The main difference between supercompilers and the technique discussed in the talk is that supercompilation is provably correct: it doesn't rely on testing or placing exhaustiveness requirements on the user. I don't think it's necessary to sacrifice correctness; the speaker mentioned the use of guards in JITs, and how he avoids them for speed, but I think that since we're performing such extensive rewriting of the code anyway, many redundant guards can be supercompiled-away, and those remaining can be shunted to the start of the program, so that no branches appear in the hot path.

The allusions to the scientific method seem to be about properties/invariants, and potential counterexamples to them. I'm all for finding and sharing properties of programs, both conjectured and proven, although I don't like the idea of assuming the conjectures are true.

I've looked into this in Haskell, and found some great work, including:

- QuickSpec (v1 https://hackage.haskell.org/package/quickspec and v2 https://github.com/nick8325/quickspec ) which conjectures equations about functions by testing them on random inputs.
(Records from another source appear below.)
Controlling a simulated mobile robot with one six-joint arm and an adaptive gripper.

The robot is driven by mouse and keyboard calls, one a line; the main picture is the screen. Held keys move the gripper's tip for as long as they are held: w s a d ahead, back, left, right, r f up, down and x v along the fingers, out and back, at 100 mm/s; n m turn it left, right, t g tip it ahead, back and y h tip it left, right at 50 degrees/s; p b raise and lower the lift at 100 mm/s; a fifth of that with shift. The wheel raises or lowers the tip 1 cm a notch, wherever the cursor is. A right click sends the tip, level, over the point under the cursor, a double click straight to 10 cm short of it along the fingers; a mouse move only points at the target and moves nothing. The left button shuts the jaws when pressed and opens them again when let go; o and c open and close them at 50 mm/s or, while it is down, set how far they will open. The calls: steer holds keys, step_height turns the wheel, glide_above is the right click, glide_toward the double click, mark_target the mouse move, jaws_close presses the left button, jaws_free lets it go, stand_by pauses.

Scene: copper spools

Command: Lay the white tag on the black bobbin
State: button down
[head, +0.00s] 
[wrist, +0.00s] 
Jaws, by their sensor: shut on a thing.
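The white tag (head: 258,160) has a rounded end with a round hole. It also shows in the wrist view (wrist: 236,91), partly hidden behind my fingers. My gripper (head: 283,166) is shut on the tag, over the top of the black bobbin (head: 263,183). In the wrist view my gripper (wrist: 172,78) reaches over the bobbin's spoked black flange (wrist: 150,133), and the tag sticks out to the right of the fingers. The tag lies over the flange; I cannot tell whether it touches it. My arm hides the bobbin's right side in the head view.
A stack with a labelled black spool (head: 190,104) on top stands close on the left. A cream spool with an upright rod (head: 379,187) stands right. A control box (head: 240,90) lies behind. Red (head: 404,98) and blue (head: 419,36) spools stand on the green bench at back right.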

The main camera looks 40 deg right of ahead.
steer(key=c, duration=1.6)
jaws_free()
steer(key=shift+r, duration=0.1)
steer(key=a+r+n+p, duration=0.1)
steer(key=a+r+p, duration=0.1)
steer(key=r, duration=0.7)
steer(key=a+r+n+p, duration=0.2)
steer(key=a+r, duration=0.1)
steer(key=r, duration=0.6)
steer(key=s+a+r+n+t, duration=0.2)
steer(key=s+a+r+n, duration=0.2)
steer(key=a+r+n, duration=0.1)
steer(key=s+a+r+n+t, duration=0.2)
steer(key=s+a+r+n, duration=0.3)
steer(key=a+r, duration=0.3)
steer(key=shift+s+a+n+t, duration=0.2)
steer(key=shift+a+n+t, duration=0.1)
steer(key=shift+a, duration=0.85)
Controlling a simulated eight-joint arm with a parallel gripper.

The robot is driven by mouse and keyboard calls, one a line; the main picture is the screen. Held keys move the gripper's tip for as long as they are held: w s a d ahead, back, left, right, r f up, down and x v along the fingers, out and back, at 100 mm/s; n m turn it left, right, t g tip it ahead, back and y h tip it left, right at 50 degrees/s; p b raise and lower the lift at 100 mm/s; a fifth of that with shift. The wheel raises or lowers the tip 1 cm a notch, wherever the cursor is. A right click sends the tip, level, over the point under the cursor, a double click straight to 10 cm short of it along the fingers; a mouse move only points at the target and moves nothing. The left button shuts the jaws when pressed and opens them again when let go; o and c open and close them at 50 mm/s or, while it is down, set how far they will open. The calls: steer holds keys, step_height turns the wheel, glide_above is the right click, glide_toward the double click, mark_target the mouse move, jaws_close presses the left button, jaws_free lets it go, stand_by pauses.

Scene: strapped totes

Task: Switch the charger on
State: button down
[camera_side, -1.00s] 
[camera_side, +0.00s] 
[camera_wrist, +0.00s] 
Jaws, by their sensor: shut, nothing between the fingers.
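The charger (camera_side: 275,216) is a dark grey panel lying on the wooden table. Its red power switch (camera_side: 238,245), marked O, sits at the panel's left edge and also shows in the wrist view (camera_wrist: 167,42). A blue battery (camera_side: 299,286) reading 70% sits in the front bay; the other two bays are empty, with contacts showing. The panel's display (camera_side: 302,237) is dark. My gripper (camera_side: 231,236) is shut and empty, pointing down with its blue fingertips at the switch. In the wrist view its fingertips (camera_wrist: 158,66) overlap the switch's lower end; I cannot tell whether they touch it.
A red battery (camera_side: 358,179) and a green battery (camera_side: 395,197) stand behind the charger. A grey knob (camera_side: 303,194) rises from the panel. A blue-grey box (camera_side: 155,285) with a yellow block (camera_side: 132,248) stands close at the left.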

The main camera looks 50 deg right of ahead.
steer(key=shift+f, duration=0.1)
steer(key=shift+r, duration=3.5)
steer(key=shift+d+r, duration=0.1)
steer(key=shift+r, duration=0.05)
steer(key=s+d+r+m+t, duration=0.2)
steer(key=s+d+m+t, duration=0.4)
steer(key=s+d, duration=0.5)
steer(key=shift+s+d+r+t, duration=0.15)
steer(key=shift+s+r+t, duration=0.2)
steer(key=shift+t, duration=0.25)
- HipSpec ( https://github.com/danr/hipspec ) which does the same as QuickSpec, but automatically proves the equations so they're guaranteed to hold.

- The GHC compiler's rewrite rule system ( https://wiki.haskell.org/GHC/Using_rules ) which allows programs to be optimised by replacing regular definitions with optimised versions in particular cases. This is how "fusion" and "deforestation" optimisations are implemented, e.g. https://donsbot.wordpress.com/2010/02/26/fusion-makes-functi...

I think there's definitely some low-hanging fruit there, for finding equivalent expressions, comparing their performance, and generating a list of rewrite rules which the programmer may want to consider adding to their code.

A slightly more ambitious project would use equations/properties about the program to generate a specialised supercompiler (maybe using something like a variant of knuth-bendix completion, ordered such that the normal forms are the higher-performing variants).